Check each line of the data below for the word "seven", then extract the ones that have it.

── RECORDED DATA ──

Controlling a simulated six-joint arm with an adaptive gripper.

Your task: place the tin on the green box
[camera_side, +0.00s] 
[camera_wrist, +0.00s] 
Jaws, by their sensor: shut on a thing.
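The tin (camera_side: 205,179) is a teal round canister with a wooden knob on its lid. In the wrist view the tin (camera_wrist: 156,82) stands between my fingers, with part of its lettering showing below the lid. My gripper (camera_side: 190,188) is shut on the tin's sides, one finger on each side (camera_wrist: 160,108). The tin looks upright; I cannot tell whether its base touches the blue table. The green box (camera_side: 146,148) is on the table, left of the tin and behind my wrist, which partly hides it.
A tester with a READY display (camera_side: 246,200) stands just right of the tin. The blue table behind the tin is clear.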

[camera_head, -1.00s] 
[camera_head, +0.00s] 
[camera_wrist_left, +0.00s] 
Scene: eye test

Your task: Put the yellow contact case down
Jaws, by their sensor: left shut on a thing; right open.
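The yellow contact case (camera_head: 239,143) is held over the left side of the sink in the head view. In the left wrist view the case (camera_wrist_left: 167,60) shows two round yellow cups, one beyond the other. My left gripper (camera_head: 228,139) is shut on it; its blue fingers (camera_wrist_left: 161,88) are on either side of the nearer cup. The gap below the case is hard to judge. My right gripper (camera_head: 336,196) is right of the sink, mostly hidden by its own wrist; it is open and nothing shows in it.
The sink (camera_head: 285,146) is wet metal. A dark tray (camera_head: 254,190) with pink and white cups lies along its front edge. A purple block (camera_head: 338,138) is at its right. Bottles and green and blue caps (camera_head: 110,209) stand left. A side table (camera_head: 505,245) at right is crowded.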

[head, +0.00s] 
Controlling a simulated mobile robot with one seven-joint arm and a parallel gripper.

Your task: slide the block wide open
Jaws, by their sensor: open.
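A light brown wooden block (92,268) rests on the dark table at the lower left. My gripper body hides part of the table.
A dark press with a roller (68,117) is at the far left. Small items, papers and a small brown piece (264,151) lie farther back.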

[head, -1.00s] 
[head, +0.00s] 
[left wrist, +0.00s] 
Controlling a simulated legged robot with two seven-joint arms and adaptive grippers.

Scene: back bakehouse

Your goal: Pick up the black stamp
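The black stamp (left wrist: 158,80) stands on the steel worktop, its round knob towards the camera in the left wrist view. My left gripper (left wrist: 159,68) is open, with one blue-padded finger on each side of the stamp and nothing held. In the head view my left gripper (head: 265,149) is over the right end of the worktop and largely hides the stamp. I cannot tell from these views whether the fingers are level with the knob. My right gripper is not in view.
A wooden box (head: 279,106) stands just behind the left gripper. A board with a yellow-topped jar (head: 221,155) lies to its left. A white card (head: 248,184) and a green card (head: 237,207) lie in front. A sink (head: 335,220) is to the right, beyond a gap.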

───

**REPLY:**
Controlling a simulated mobile robot with one seven-joint arm and a parallel gripper.
Controlling a simulated legged robot with two seven-joint arms and adaptive grippers.

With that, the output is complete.